It is well known that if $p > 23$, then there exists a quadratic non-residue which is less than or equal to $\sqrt{p}$. For $k = 1,2$ we get that $-1,-2$ are quadratic residues, and hence $2$ is also a quadratic residue. For $k \geq \lfloor \sqrt{p} \rfloor$, $\left \lfloor \frac{p}{k} \right \rfloor$ takes all the values which are $\leq \sqrt{p}$, so this means all the odd positive integers which are less than $2\sqrt{p}-1$ are quadratic residues. Since $2$ is also a quadratic residue, we get that all the positive integers which are less than $2\sqrt{p}-1$ are quadratic residues. But this clearly contradicts the first sentence. So $p \leq 23$ and bashing gives that $p=2$ is the only solution.

Here's a full solution: Notice that $p=2$ is valid and assume that $p$ is odd. Let $k=1$ to get that $-1$ is a quadratic residue. Now, choose $k=\lfloor p/2\rfloor$ and use the latter to infer that $2$ is a quadratic residue as well.

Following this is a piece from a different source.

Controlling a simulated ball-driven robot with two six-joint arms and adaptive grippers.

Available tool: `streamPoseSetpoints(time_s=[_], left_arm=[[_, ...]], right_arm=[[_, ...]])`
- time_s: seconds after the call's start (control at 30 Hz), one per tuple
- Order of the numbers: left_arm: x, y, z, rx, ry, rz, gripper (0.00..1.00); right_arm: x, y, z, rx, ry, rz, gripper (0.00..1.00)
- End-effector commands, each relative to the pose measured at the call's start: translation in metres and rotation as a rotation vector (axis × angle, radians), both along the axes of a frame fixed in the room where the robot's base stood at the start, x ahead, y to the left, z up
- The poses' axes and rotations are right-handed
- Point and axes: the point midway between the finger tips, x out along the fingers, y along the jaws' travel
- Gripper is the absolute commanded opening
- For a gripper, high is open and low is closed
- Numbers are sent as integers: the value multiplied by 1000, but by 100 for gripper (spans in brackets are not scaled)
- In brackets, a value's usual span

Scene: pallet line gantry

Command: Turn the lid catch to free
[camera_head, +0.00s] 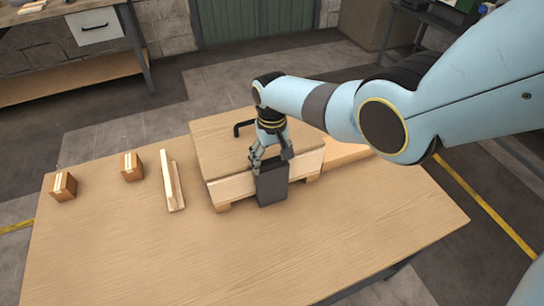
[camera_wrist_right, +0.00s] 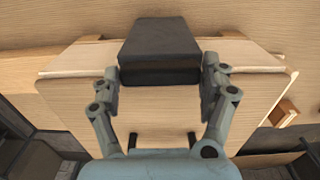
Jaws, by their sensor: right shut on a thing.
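The lid catch (camera_head: 272,187) looks like a dark grey block at the front edge of the wooden crate (camera_head: 232,187). It hangs down over the crate's front side, and in the right wrist view (camera_wrist_right: 160,50) it lies between the fingers. My right gripper (camera_head: 270,162) reaches down from above and is shut on the catch, one finger on each side. The crate's lid (camera_head: 222,140) is flat and lies on top. A black bar handle (camera_head: 238,128) stands on the lid, partly hidden by my right wrist. My left gripper is not in view.
The table's front is clear. A workbench (camera_head: 70,78) stands behind left.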

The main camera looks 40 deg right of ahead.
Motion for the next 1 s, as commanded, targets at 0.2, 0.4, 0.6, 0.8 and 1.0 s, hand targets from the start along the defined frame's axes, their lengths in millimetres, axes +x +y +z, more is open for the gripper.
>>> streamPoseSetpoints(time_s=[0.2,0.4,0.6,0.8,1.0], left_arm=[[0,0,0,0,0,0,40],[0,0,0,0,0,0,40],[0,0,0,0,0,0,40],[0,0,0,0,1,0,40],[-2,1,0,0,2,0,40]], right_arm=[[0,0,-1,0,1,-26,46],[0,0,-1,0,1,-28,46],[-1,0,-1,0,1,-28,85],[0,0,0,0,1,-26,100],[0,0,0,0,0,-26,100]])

Notice that $\lfloor p/m\rfloor=n\iff p/(n+1)<m\leq p/n.$ Thus, if $n\leq\sqrt{p}-1$ we have $p/n-p/(n+1)\geq 1$ so there exists for sure some integer $m$ such that $\lfloor p/m\rfloor=n.$ It follows that $2i-1$ is a quadratic residue for all $1\leq i\leq\sqrt{p}-1.$ In other words, all prime numbers $q\leq 2\sqrt{p}-1$ are quadratic residues modulo $p.$ Now, by the transitivity of Legendre's symbol, we have \[\Bigg(\frac{\prod p_i^{a_i}}{p}\Bigg)=\prod\bigg(\frac{p_i}{p}\bigg)^{a_i}\]so we can conclude that all integers $1\leq n\leq 2\sqrt{p}-1$ are quadratic residues modulo $p.$ Now comes the crux of the problem: Lemma: For all odd prime numbers $p,$ the smallest non-quadratic residue is smaller than $\sqrt{p}+1.$ Proof: Let $n$ be the smallest non-quadratic residue. Let $m=n\big(\lfloor p/n\rfloor+1\big)-p.$ Observe that $0<m<n.$ Furthermore, we have\[\bigg(\frac{m}{p}\bigg)=\bigg(\frac{n\big(\lfloor p/n\rfloor+1\big)}{p}\bigg)=\bigg(\frac{n}{p}\bigg)\bigg(\frac{\lfloor p/n\rfloor+1}{p}\bigg)=-\bigg(\frac{\lfloor p/n\rfloor+1}{p}\bigg).\]Since $0<m<n,$ it must be a quadratic residue, by the minimality of $n$. Therefore, $\lfloor p/n\rfloor+1$ is a non-quadratic residue, so yet again, by the minimality of $n$ we get $\lfloor p/n\rfloor+1\geq n.$ The latter yields $n<\sqrt{p}+1,$ finishing the proof. Now, $p=3$ fails since $-1$ is not a quadratic residue modulo $3,$ and the odd primes $p\geq 5$ fail due to the lemma.